Pros and Cons in a Student Finance Career
A student finance advisor is a professional that helps students understand the finances needed to attend college. Check out these pros and cons to learn more about this career.
|Pros of Being a Student Financial Advisor|
|Help a student attend college*|
|Comfortable office environment**|
|Social relationships with students or families**|
|Cons of Being a Student Financial Advisor|
|Requires the minimum of a bachelor's degree*|
|Time sensitive because of admission deadlines**|
|Must be ready to reject aid requests of students and families**|
|Average annual salary is low ($36,000)***|
Sources: *Salary.com, **O*NET OnLine, ***Payscale.com
Essential Career Information
A student financial advisor helps students receive federal financial aid to attend college. In this position, you work as a customer-service professional for a particular school and communicate with students and their families the status of their financial aid. Most of your time is spent communicating, via e-mail or by phone.
According to the U.S. Department of Education, as a financial advisor, you will confirm with your college that a student is eligible for federal aid when you analyze and assess the student's financial records and federal requirements. This is done in relation to the college's tuition, which will vary by school. During a student's enrollment, you may periodically check the student's academics, making sure they meet academic requirements to receive aid (www.fsa4counselors.ed.gov).
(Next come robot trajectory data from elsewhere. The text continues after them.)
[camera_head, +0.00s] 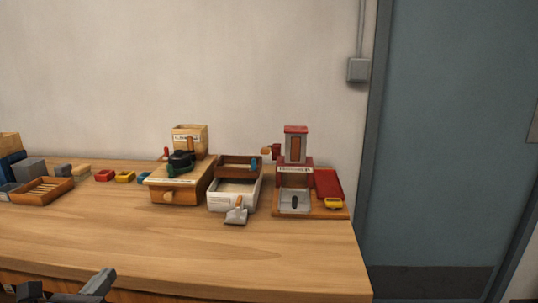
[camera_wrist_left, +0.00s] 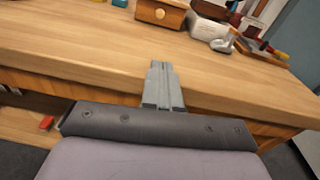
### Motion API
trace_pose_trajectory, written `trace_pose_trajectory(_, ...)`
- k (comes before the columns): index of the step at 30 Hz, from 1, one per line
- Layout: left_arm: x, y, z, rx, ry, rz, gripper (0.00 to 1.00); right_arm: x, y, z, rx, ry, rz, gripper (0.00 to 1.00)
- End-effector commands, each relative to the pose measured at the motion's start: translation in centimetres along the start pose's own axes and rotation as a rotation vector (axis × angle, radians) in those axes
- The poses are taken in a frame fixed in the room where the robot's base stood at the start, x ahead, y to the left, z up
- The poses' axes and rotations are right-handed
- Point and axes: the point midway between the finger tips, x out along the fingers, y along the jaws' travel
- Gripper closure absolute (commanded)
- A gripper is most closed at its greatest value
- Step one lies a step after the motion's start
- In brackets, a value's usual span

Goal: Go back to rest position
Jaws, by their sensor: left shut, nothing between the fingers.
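My left gripper (camera_head: 98,285) is at the lower left of the head view, low at the table's front edge. In the left wrist view its fingers (camera_wrist_left: 162,85) are together with nothing between them, and they point toward the wooden table (camera_wrist_left: 80,38). No object touches the fingers. My right gripper is not in either view.
On the table (camera_head: 200,245) stand a wooden box with a drawer (camera_head: 182,182), a white bin (camera_head: 233,195) with a scoop (camera_head: 236,214), a red-roofed device (camera_head: 295,150) and a slatted tray (camera_head: 42,190). The table's front is clear. A blue-grey door (camera_head: 450,140) is at right.

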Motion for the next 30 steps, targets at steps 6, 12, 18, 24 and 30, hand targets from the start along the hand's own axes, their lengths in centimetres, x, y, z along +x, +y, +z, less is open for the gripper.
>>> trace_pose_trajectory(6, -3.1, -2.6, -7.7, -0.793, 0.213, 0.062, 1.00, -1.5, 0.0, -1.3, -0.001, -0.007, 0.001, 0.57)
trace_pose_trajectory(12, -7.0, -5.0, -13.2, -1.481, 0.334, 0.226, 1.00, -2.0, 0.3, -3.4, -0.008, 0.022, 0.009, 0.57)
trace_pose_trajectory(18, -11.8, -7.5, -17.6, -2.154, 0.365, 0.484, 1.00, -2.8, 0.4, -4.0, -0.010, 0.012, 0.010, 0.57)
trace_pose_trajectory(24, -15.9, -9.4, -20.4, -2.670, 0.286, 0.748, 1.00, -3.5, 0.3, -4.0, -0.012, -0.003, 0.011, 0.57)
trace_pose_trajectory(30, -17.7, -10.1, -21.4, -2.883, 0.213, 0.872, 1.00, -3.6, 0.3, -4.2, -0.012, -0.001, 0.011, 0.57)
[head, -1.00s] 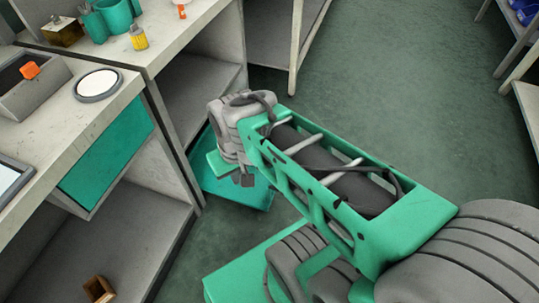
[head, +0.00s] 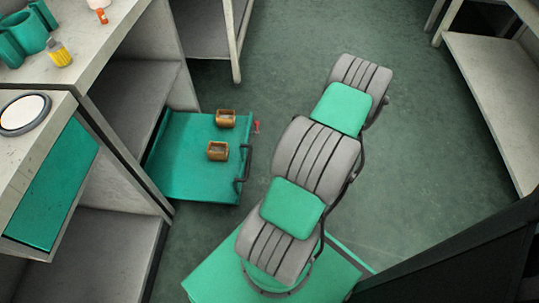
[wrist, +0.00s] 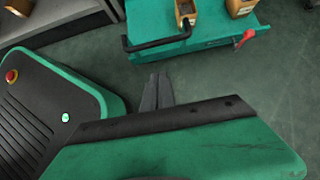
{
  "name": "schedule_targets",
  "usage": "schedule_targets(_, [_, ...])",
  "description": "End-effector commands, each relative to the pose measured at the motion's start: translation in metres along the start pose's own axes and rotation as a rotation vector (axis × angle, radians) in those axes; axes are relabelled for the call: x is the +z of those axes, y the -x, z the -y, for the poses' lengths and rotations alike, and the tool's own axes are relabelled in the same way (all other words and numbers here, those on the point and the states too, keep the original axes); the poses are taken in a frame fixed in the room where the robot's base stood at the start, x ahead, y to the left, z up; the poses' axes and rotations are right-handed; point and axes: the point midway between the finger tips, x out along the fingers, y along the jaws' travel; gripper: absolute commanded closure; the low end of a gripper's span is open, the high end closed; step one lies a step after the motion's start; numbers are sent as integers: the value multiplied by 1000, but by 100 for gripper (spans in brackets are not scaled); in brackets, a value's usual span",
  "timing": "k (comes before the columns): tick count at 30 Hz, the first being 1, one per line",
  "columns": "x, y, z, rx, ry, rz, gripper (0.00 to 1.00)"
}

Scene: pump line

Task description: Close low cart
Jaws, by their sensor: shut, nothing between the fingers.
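The low cart (head: 180,182) is a flat teal platform near the floor, partly out from under the bench at left in the head view. Its black handle (head: 245,165) is on the side facing the open floor. Two small brown open-topped blocks lie on it, one (head: 226,118) farther and one (head: 217,151) nearer. In the wrist view the cart (wrist: 215,27) and its handle (wrist: 157,46) are at the top. My gripper (wrist: 157,80) is shut and empty, apart from the handle. It is hidden in the head view.
A red lever (head: 256,127) sticks out at the cart's edge. Grey bench units (head: 128,85) with open shelves and a teal drawer front (head: 52,188) stand at left. Another shelf (head: 495,95) stands at right. The green floor between is clear.

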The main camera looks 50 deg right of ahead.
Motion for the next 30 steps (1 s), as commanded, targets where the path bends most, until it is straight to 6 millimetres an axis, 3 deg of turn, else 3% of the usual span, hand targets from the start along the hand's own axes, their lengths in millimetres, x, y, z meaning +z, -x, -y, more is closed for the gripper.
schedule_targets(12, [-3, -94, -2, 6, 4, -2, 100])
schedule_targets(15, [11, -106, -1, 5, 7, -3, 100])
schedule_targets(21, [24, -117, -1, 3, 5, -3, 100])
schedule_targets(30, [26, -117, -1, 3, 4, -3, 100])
Salary Information and Career Outlook
In July 2015, Payscale.com reported that most financial aid counselors were earning between $28,000 and $47,000 annually, including bonuses. Pay may vary slightly due to factors like experience or the type of organization you work for. The most recent data available from Payscale.com indicated that financial aid counselors who worked in educational organizations outside of colleges or universities earned more. O*Net Online reports that employment opportunities for loan counselors, the field that encompasses financial aid advisors, were expected to increase 15%-21% from 2012-2022.
Career Skills and Requirements
According to Salary.com, financial advisors may be required to hold a bachelor degree. While there isn't a degree program specific to this career, you should consider programs in business, counseling or a related major. To be effective at this job, you will need both personal and interpersonal skills. Because you are not heavily supervised, critical thinking and decision making skills are essential. A good portion of your job is spent talking with students and their family members about their financial aid application process. Therefore, good communication skills are a must.
What Employers Look For
Employers typically want individuals with a bachelor's degree and the ability to demonstrate knowledge in financial aid and admissions. The following real job postings were listed in May 2012:
- A Michigan career school needs a financial aid advisor to help students attain financial aid. The position prefers a candidate with a bachelor's degree and bookkeeping or accounting experience. The candidate must have good customer relations skills and be able to communicate with diverse populations of people.
- A Kansas City career service company needs a student loan representative who can provide students with strategic insight on financial aid. This position will review financial aid forms, track documents and monitor students' payments toward the loans, which may include creating budget worksheets for students. A bachelor's degree is preferred, but not required.
- A Tennessee education group needs a student financial aid advisor to help students complete their financial aid packages. The professional needs a bachelor's degree and critical thinking skills to help evaluate student financial issues.
How to Maximize Your Skills
The Department of Education may alter financial aid at any time. Hence, reviewing and keeping up with all federal laws and regulations concerning student financial aid is important. The laws may change over time, and eligibility is determined by the federal government. At the same time, you need to know the regulations of the state you work in and the financial aid rules of your college. According to the Department of Education, many states may provide special programs to substitute or supplement financial aid funding. Being cognizant and up-to-date with these matters helps your provide the best service to students and their families.
In addition to keeping up with regulatory changes, you should also keep up with changes that effect your day-to-day operations. O*Net Online indicates that counselors need to be knowledgeable about database systems and spreadsheet software. You may also seek ways to improve your customer service skills.
Other Careers to Consider
Guidance or Career Counselor
If you want to work with students but don't want to deal with finances, you may consider becoming a guidance or career counselor. Guidance counselors help students assess their future career plans, including what degree program will lead to their desired career. Many guidance counselors are employed by colleges to help point students toward the appropriate job or job sector based upon their experiences and interests. To enter this career field, you may need a master's degree. In May 2011, the U.S. Bureau of Labor Statistics (BLS) reported that the median annual salary for these professionals was about $54,000. The BLS indicates that employment opportunities for educational, guidance, school and vocational counselors were expected to increase 19% from 2010-2020.
Personal Financial Advisor
Another career to consider is that of a personal financial advisor. These professionals work with individual clients on matters ranging from insurance to taxes. Some clients use financial analysts to help with future college investments for their children. Personal financial advisors typically need a bachelor's degree in finance or business for their occupation. In May 2011, the BLS stated that there will be a growth rate of 32% from 2010-2020 for personal financial advisors. The BLS also reported that the median annual salary for personal financial advisors was $67,000 a year.